In a statement posted yesterday on broadband forum Whirlpool, TPG representative Jay_B wrote that the company was pleased to announced it had finalised its fibre-optic plans for existing customers in South Brisbane. “We will be sending email invitations with an offer to migrate your service to the new Fibre Optic plans,” he wrote. “We expect the first round of invitations to be sent in early October and the whole process to be completed within the next 18 months.”
Jay_B noted that although TPG was interested in signing up new customers to its fibre-optic plans in the region, initially it would be targeting existing customer migrations only. “We’ll post here once it’s available for new customers,” he added.
In TPG’s confirmation of its sign-on with Telstra in South Brisbane, there was no hint of the antagonism which other ISPs such as rivals iiNet and Internode are currently demonstrating with respect to the rollout.
In a joint submission to the Australian Competition and Consumer Commission published this week filed by law firm Herbert Geer the two ISPs argued that wholesale fibre services in Australia should be included in the definition of what is known as a ‘Bitstream’ wholesale service, with particular reference to the “unacceptable” situation in South Brisbane. The pair argue that the previous copper network in the area was regulated, while Telstra’s new fibre network will be unregulated — although it is eventually slated to be part of the National Broadband Network.
The South Brisbane fibre network will not initially offer the same services as are currently available on the copper network — with some services, such as ‘naked’ broadband without a telephone service, or the ability to stream IPTV through multi-cast — being left out.
However, Telstra reacted by stating that the prices it was offering to wholesale customers allowed them to be competitive, and that it had offered transitional assistance to ease the migration of wholesale services onto the network. Telstra has currently signed up 18 wholesale customers onto the South Brisbane network, it said.

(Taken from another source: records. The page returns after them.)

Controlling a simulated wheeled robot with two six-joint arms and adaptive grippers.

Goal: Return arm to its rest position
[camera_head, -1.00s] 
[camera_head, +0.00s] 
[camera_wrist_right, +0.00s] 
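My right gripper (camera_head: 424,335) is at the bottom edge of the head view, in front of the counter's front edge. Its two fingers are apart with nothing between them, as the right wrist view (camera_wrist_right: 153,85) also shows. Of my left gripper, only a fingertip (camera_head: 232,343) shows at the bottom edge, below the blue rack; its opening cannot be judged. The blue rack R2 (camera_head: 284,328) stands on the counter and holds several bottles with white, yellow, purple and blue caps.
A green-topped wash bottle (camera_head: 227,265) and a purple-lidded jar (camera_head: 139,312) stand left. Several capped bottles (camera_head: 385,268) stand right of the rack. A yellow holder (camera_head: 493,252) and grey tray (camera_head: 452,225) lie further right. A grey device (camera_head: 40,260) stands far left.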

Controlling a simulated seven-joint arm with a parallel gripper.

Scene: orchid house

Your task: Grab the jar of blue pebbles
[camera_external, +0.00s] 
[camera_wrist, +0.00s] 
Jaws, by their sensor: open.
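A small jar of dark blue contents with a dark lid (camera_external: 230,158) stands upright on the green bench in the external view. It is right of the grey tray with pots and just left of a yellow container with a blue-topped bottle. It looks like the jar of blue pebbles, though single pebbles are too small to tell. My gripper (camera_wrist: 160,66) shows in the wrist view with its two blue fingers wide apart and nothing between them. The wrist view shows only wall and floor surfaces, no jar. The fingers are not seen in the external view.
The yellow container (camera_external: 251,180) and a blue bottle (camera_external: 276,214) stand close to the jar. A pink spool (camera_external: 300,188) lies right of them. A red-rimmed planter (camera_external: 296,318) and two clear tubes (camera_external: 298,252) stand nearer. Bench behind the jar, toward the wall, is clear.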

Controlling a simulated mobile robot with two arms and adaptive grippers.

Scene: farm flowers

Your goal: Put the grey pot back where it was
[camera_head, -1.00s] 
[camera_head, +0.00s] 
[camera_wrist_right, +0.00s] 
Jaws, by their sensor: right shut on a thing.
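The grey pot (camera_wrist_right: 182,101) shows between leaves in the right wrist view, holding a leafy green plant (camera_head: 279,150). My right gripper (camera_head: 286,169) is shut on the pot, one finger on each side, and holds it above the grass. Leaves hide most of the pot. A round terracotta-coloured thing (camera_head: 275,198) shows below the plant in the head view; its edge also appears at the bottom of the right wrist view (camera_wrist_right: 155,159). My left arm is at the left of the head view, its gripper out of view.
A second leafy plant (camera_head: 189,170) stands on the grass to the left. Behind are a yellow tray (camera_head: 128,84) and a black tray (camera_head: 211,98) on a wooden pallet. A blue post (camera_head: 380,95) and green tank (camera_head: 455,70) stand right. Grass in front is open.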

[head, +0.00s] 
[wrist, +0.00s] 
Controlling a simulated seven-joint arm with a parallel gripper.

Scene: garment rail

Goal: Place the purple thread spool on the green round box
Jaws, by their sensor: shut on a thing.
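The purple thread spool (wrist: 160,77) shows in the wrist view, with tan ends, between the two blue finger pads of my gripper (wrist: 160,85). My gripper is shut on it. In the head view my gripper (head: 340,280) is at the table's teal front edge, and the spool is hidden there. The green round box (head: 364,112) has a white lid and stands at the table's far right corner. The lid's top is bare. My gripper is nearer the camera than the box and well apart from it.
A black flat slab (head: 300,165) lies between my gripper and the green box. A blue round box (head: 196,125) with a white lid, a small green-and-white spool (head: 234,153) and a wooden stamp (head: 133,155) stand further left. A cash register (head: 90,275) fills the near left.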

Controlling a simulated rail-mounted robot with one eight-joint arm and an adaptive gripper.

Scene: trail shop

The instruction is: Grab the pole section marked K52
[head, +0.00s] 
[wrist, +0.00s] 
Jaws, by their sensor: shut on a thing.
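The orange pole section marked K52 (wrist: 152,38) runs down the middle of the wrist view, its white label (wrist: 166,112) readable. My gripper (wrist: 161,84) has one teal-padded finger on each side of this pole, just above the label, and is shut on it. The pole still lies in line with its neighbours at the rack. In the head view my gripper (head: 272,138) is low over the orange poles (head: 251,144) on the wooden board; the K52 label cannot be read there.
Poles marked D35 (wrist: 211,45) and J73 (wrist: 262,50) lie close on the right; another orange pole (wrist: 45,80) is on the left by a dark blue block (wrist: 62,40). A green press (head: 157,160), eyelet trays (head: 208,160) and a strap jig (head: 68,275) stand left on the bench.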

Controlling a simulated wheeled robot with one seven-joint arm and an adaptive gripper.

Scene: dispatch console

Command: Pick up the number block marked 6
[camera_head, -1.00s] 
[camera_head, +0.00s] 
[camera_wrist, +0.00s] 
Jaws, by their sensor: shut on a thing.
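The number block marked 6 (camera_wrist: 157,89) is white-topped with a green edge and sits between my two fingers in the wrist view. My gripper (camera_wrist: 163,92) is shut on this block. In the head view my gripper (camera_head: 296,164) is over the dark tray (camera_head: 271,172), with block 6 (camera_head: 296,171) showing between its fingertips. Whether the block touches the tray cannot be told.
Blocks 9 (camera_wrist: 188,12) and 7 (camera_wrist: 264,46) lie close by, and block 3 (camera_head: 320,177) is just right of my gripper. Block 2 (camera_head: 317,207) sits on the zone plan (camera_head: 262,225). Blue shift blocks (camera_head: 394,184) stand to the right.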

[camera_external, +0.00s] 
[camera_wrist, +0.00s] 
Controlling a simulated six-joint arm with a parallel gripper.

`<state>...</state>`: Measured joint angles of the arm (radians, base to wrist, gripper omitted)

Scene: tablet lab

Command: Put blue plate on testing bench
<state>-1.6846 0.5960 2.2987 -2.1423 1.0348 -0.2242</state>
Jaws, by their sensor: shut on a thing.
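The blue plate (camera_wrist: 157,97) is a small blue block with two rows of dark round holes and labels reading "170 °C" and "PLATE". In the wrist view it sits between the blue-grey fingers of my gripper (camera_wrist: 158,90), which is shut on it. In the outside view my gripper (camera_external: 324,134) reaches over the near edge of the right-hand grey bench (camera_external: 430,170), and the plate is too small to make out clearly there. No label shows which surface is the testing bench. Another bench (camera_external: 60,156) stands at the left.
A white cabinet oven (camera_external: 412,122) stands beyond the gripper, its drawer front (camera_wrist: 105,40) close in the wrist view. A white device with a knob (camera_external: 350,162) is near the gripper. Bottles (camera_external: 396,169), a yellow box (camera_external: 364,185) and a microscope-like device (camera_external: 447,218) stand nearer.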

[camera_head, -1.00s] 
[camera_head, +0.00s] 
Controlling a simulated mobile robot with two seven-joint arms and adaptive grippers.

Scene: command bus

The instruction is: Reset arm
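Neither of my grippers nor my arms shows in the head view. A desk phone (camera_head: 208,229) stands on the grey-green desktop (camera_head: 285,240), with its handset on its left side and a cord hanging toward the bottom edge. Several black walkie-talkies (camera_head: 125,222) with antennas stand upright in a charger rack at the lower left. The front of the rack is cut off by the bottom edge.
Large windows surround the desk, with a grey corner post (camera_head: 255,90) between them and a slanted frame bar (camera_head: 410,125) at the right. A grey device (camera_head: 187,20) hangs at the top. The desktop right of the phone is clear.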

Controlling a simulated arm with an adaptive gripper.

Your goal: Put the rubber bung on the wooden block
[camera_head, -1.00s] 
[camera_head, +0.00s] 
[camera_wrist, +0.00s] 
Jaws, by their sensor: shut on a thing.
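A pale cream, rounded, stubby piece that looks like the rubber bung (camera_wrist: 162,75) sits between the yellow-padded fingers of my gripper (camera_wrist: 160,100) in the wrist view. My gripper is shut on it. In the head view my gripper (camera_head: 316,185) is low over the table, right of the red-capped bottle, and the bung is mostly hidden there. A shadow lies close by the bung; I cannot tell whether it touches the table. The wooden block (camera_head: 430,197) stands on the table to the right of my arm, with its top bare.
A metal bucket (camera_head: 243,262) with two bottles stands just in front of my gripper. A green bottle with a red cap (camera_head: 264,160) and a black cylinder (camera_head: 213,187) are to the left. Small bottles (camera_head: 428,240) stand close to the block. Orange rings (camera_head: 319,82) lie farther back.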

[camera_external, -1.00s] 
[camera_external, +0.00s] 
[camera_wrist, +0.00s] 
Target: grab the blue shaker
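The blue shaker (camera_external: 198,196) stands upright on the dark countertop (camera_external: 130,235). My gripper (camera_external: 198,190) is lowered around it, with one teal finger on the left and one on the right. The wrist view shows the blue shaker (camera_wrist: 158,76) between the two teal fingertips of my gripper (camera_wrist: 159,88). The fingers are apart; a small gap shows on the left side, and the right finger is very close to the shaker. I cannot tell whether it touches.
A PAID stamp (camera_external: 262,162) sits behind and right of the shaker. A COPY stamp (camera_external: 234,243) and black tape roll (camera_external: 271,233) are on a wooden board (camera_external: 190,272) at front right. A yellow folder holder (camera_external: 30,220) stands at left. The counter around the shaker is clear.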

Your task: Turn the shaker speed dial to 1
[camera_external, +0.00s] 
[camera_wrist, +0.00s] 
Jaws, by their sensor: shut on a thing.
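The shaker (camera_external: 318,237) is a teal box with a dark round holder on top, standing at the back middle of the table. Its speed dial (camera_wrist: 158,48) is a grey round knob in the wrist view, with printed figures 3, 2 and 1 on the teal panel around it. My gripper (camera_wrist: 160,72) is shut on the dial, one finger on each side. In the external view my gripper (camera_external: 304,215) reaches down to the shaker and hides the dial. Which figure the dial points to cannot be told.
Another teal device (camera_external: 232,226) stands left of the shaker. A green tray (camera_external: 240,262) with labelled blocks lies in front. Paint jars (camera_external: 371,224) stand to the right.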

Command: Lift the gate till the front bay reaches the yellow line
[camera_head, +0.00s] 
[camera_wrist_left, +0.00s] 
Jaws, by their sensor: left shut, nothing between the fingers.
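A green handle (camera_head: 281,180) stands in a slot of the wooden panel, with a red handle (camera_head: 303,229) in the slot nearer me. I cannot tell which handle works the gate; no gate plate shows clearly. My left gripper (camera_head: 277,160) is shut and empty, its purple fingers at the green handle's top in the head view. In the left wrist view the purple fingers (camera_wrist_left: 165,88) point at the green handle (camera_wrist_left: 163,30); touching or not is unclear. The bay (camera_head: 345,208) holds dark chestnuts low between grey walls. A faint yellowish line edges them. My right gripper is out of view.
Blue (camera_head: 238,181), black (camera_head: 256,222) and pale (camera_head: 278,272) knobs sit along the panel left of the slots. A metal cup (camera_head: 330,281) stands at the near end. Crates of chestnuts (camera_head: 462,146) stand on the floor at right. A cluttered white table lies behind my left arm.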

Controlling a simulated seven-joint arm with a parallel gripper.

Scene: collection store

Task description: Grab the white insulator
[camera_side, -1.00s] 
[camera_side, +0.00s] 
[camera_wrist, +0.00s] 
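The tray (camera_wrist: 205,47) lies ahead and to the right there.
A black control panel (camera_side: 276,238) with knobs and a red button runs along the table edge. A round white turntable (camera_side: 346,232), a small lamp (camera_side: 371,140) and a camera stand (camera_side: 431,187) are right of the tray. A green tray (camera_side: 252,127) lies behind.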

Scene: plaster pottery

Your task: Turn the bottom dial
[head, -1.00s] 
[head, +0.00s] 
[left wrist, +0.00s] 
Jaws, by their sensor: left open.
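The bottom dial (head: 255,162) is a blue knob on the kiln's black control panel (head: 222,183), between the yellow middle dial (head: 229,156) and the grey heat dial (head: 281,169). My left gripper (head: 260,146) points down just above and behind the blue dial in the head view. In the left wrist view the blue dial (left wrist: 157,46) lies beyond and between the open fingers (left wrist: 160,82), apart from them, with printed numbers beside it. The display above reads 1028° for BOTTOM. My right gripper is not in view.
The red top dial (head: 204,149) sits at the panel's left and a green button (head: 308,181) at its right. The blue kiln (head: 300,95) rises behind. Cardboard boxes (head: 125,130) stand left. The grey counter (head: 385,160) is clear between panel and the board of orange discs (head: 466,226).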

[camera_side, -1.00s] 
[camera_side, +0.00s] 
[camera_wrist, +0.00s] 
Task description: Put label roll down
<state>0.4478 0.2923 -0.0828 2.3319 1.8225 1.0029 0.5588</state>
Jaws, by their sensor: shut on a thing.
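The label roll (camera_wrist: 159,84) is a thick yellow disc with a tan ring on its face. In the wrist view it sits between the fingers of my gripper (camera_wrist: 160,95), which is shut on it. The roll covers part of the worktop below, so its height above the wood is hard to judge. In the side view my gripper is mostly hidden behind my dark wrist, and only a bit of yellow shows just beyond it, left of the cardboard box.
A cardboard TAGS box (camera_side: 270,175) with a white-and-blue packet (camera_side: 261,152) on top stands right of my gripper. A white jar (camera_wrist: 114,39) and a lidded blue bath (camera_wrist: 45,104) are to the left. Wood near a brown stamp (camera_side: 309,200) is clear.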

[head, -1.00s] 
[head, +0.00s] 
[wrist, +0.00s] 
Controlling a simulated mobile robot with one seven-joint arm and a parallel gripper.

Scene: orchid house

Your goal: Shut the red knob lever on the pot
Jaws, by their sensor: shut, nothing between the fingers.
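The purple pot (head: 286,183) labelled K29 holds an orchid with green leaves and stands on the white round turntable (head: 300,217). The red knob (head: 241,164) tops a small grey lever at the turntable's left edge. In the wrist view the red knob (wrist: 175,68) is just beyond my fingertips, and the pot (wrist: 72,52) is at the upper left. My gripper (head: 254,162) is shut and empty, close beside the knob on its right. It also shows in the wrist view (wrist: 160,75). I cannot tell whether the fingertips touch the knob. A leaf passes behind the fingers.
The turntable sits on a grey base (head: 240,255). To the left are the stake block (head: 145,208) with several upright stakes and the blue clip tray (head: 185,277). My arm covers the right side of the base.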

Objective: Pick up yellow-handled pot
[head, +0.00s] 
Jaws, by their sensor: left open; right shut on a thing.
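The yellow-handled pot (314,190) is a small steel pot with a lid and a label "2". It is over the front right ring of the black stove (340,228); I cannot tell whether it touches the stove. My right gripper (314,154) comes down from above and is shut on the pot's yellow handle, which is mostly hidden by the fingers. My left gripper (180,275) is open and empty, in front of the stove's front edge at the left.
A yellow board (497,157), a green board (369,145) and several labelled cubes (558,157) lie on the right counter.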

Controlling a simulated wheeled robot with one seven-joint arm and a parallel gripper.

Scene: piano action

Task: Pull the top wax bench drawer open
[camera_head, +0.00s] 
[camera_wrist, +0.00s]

TPG is normally pretty close-mouthed about its corporate relationships, and I wouldn’t expect to see it airing its dirty laundry about South Brisbane the same way iiNet and Internode have. However, I do expect that there have been some pretty tough negotiations going on between the price-conscious ISP and Telstra in the region. TPG has enough scale to be able to get some pretty good deals from Telstra, and I don’t see them as competing all that strongly, given Telstra doesn’t usually go for the cut-rate market which TPG normally targets.